Short exercise: For the material that follows, list every line containing the word "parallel".

Robot state and action records:
>>>
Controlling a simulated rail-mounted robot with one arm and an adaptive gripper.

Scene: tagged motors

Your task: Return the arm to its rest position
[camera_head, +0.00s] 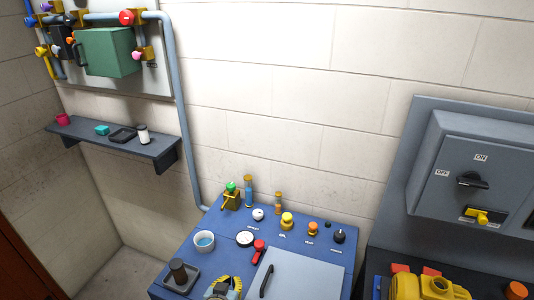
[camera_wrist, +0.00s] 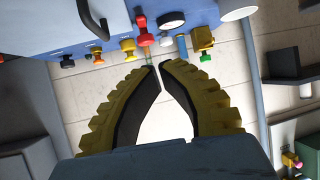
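My gripper (camera_wrist: 157,66) shows in the wrist view with its two yellow ribbed fingers bowed and their tips almost meeting. Nothing is held between them. In the head view the yellow ribbed fingers of my gripper (camera_head: 222,287) show at the bottom edge, over the front of the blue console (camera_head: 190,247). In the wrist view the console (camera_wrist: 40,36) appears upside down, beyond the fingertips. The rest of my arm is out of the head view.
A yellow motor (camera_head: 425,287) stands at lower right. A shelf (camera_head: 160,150) with small items is on the left wall.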

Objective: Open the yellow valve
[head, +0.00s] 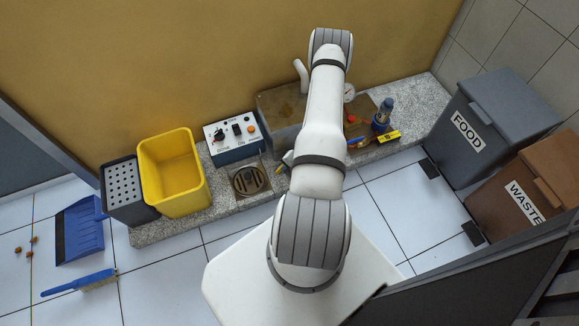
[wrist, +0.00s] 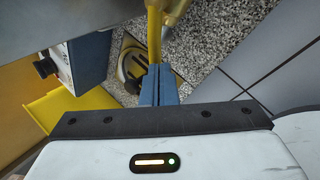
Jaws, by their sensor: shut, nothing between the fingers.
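The yellow valve's bar-like handle (wrist: 154,36) shows at the top middle of the wrist view, beside a rounded yellow part (wrist: 176,8). The fingertips point at the lower end of the handle. I cannot tell whether they touch it. In the head view my arm hides most of the valve and gripper.
FOOD (head: 500,128) and WASTE (head: 535,180) bins stand far right.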

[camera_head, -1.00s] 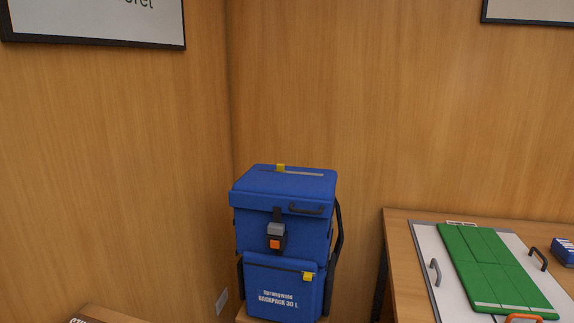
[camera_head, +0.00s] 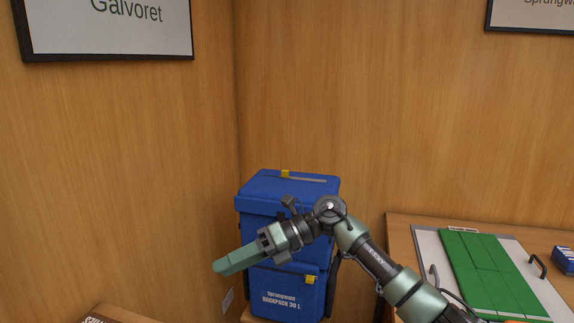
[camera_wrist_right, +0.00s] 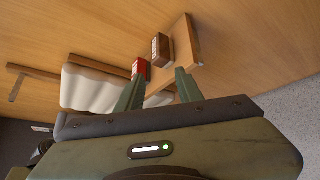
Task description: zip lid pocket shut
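The blue backpack (camera_head: 262,192) stands upright in the corner. On its lid is the pocket's grey zip line (camera_head: 310,180), with a yellow zip pull (camera_head: 285,172) toward the line's left part. A second yellow pull (camera_head: 310,280) is at the right of the front pocket (camera_head: 300,308). My right gripper (camera_head: 216,268) is in front of the backpack, pointing left and below the lid, its arm hiding the front buckle. In the right wrist view its two fingers (camera_wrist_right: 160,75) are apart with nothing held between them. My left gripper is not in view.
A table (camera_head: 400,222) at the right holds a board with a green folded panel (camera_head: 485,268), dark handles and a blue box (camera_head: 564,260). Wood walls close in behind and left of the backpack. The wrist view shows a red box (camera_wrist_right: 140,68) and a brown box (camera_wrist_right: 161,48).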

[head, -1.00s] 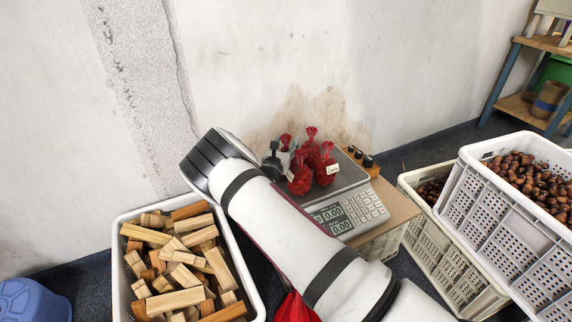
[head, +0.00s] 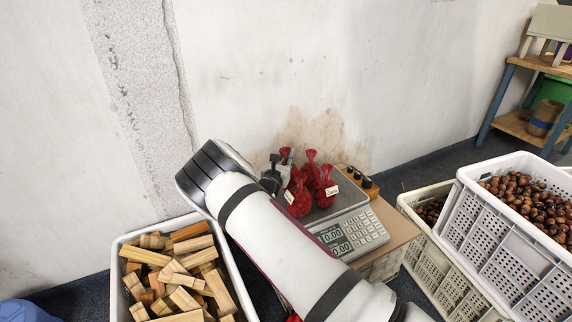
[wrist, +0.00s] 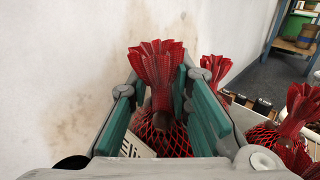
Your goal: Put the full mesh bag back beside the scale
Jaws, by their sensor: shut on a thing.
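My gripper (wrist: 167,105) is shut on a red mesh bag (wrist: 160,140), held upright between the green finger pads with its gathered top sticking up. Part of a white label shows low on its left. In the head view my gripper (head: 272,175) is at the scale's back left, mostly behind my arm. Only a red tip there (head: 286,153) seems to be the held bag; its base is hidden. The scale (head: 352,228) has a lit display. Other red mesh bags (head: 327,187) with white tags stand close to the right of my gripper, at the scale's back left.
A crate of wood blocks (head: 243,300) stands left of my arm. White crates of chestnuts (head: 490,235) stand at the right. A small wooden holder with dark knobs (head: 360,182) is behind the scale. The wall is close behind the bags. A shelf (head: 520,125) stands far right.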

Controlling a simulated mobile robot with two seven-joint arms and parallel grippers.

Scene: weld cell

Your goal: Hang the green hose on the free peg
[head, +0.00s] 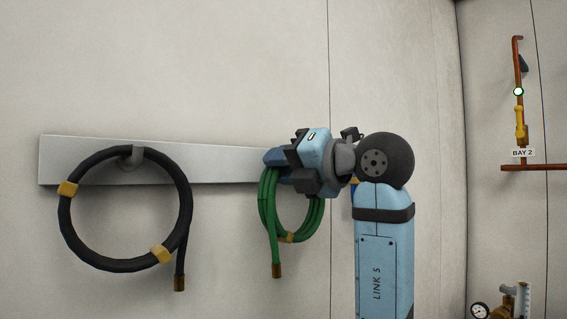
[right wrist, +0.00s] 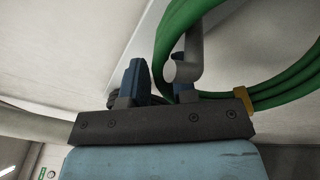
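The green hose (head: 265,205) is a coil with a tan band and a brass end, hanging against the wall at the right part of the rail. In the right wrist view the green hose (right wrist: 282,88) loops around a grey peg (right wrist: 185,58), whose round end shows inside the coil. My right gripper (head: 276,158) is at the top of the coil and hides that part and the peg in the head view. In the right wrist view its blue fingers (right wrist: 158,85) stand apart, with a strand of hose showing beyond the gap. My left gripper is out of view.
A grey rail (head: 215,160) runs along the wall. A black hose coil (head: 65,215) with tan bands hangs on the rail's left peg (head: 131,157). Pipework with a BAY 2 sign (head: 522,153) and a gauge (head: 480,311) are at the right. The wall between the coils is clear.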

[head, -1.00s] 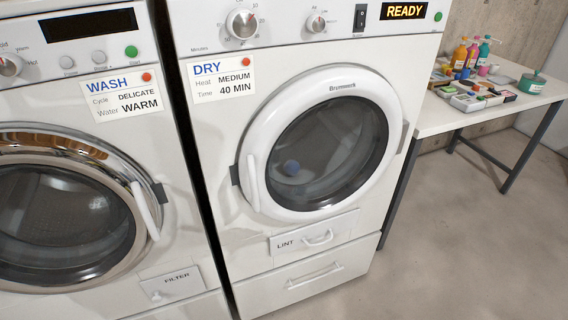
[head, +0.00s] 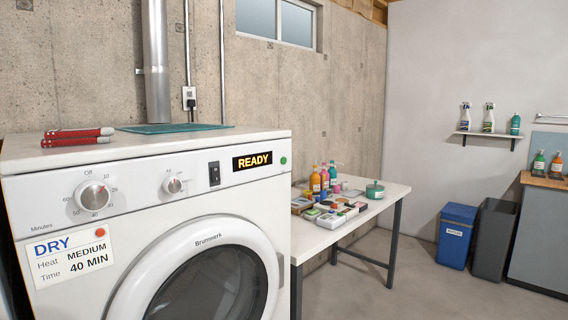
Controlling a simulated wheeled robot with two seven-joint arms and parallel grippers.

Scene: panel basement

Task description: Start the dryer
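The white dryer (head: 150,215) stands at the left of the head view, with its round door (head: 205,270) shut and the lower part out of frame. Its display (head: 252,161) reads READY in orange. A minutes dial (head: 93,195), a smaller heat dial (head: 173,185), a black rocker switch (head: 214,173) and a green round button (head: 283,161) are on the front panel. A card (head: 72,255) on the front says DRY, Heat MEDIUM, Time 40 MIN. Neither gripper shows in the head view.
Red-and-white items (head: 78,137) and a teal mat (head: 172,128) lie on the dryer. A white table (head: 375,208) with bottles and boxes stands to its right. A blue bin (head: 456,236) and a dark bin (head: 494,238) stand farther right. Floor between is clear.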

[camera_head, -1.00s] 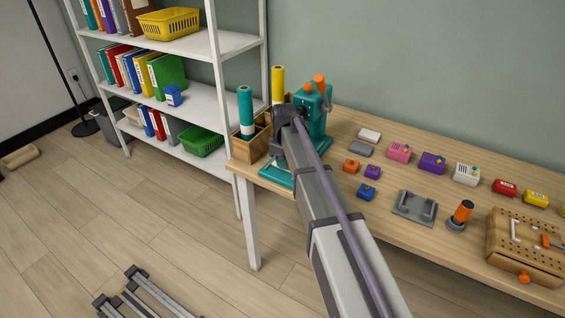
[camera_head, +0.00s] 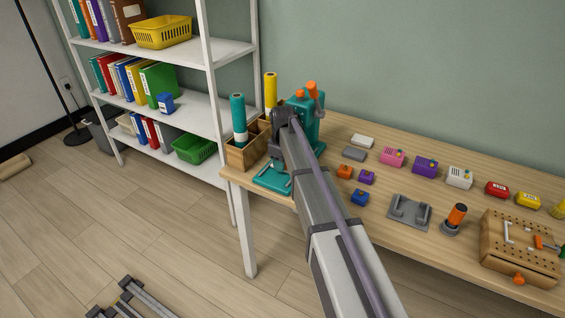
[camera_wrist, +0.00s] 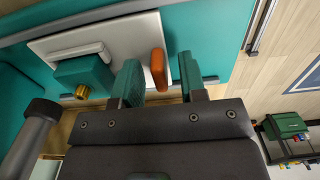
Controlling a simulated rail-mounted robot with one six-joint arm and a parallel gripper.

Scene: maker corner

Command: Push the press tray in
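The teal press (camera_head: 312,125) with orange knobs stands at the left end of the workbench, partly behind my arm. Its teal base (camera_head: 268,181) shows in front of it. In the wrist view a white plate (camera_wrist: 125,38), which looks like the press tray, lies on the teal base (camera_wrist: 212,35). An orange handle (camera_wrist: 158,68) stands at the plate's edge. My gripper (camera_wrist: 161,75) is open, with its teal-padded fingers on either side of the handle. A gap shows on the right; contact on the left is unclear. In the head view my arm hides the fingertips.
A wooden box (camera_head: 246,151) with teal and yellow rolls stands left of the press. Small coloured blocks, a grey bracket (camera_head: 408,211) and a pegboard box (camera_head: 520,245) lie to the right on the workbench. A white shelf (camera_head: 232,55) stands close by on the left.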

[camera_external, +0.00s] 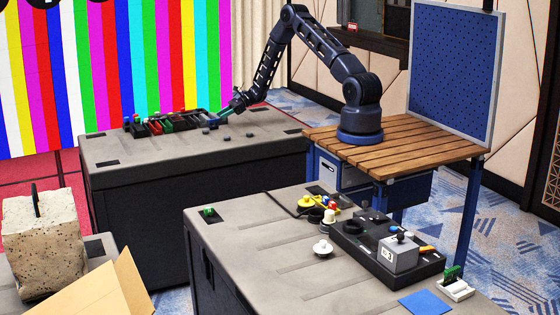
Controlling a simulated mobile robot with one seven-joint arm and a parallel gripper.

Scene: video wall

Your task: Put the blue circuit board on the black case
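My gripper (228,110) is at the end of my arm, low over the right part of the far black case (250,140), which has a grey top. A small teal-blue piece (224,114) shows right at the fingertips; it is too small to tell whether it is gripped or is a circuit board. A flat blue square (427,302) lies at the front right of the near black case (260,240); I cannot tell if it is the blue circuit board. The finger opening is too small to make out.
A row of small coloured parts in a dark tray (165,124) stands left of my gripper. Small dark knobs (213,122) lie near it. The near case holds a black device tray (385,250) and a white disc (322,248). A stone block (40,240) stands at left.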

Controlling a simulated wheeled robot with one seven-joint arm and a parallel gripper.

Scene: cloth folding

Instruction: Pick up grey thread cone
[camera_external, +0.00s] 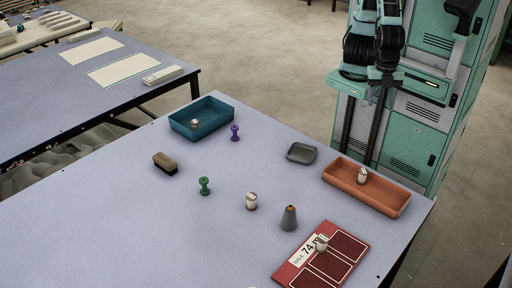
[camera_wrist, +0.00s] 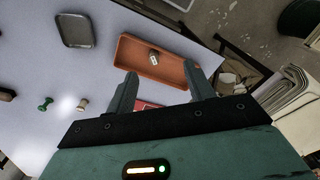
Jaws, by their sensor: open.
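The grey thread cone (camera_external: 289,219) stands upright on the table in the external view, with a tan tip. It is beside the red sale card and apart from the other items. I cannot make it out in the wrist view, where my gripper covers part of the table. My gripper (camera_wrist: 162,86) is open, its two fingers apart with nothing between them. It is above the table near the orange tray and the red card. Its fingertips are not clear in the external view.
The orange tray (camera_external: 371,202) holds a pale spool. A grey dish (camera_external: 301,153), teal tray (camera_external: 205,131), purple spool (camera_external: 235,133), green spool (camera_external: 204,186), cream spool (camera_external: 251,202) and brown brush (camera_external: 165,163) are spread about. The red card (camera_external: 304,279) bears another pale spool. The table's left front is clear.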

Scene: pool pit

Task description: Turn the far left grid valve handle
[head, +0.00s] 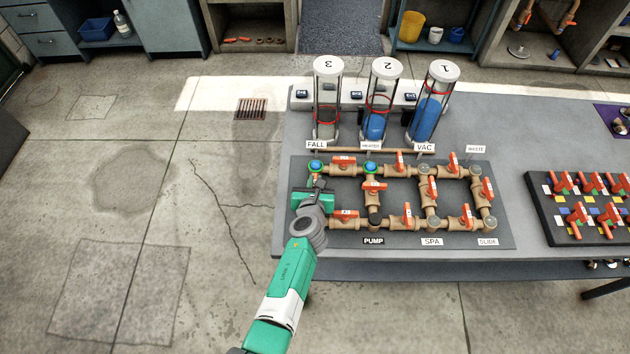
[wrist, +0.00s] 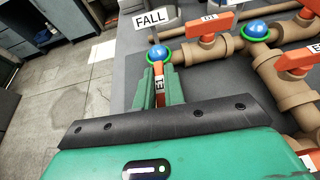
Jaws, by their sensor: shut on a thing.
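The pipe grid (head: 432,190) of tan pipes with orange valve handles lies on a dark board on the grey table. The far left grid valve handle (wrist: 159,85) is orange with a partly covered label, and it sits just below the blue-topped joint (wrist: 159,53) by the FALL sign. My gripper (head: 317,187) is over the left side of the grid, with its green fingers shut on this handle, one on each side. The handle points along the fingers, toward the FALL joint. The valve body under it is hidden by my gripper.
Other orange handles stand close to the right, such as the top-row handle (head: 343,161) and the bottom-row handle (head: 345,214). Three clear cylinders (head: 376,105) stand behind the grid. A board of spare valves (head: 590,205) lies at right. Open floor is left of the table.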

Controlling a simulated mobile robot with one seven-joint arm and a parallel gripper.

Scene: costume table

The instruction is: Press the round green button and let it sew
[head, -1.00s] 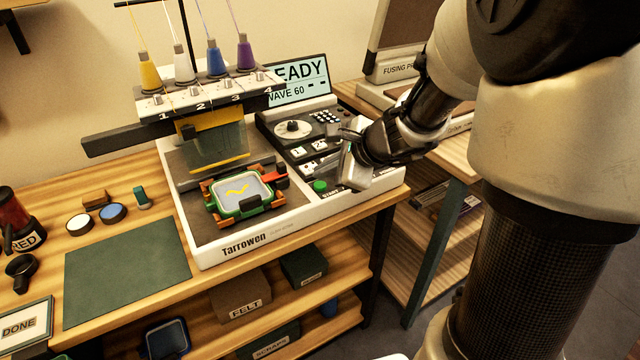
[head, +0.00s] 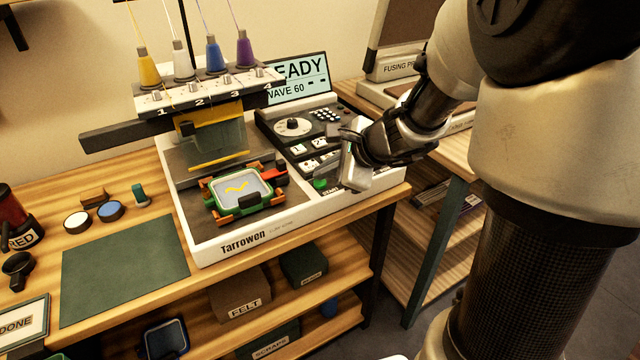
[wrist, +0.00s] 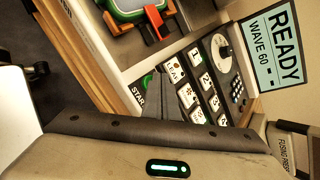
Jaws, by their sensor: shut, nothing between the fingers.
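The round green button (head: 320,184) sits above the START label at the front of the embroidery machine's control panel. It also shows partly in the wrist view (wrist: 147,80), beside my fingertips. My gripper (head: 347,184) is shut and empty, pointing down just right of the button in the head view. I cannot tell whether the fingers touch the panel. The machine's screen (head: 300,78) reads READY and WAVE 60. A green hoop (head: 240,206) with pale cloth and a yellow wavy mark is clamped under the needle head.
Keys and a dial (head: 292,127) lie behind the button. Thread cones in several colours stand on top of the machine. A green mat (head: 125,258) lies empty at the left, near a DONE sign (head: 20,322). A fusing press (head: 395,68) stands at the right.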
<<<
Response to the task:
Controlling a simulated mobile robot with two seven-joint arms and parallel grippers.
Controlling a simulated wheeled robot with two seven-joint arms and parallel grippers.
Controlling a simulated rail-mounted robot with one six-joint arm and a parallel gripper.
Controlling a simulated mobile robot with one seven-joint arm and a parallel gripper.
Controlling a simulated wheeled robot with one seven-joint arm and a parallel gripper.
Controlling a simulated mobile robot with one seven-joint arm and a parallel gripper.

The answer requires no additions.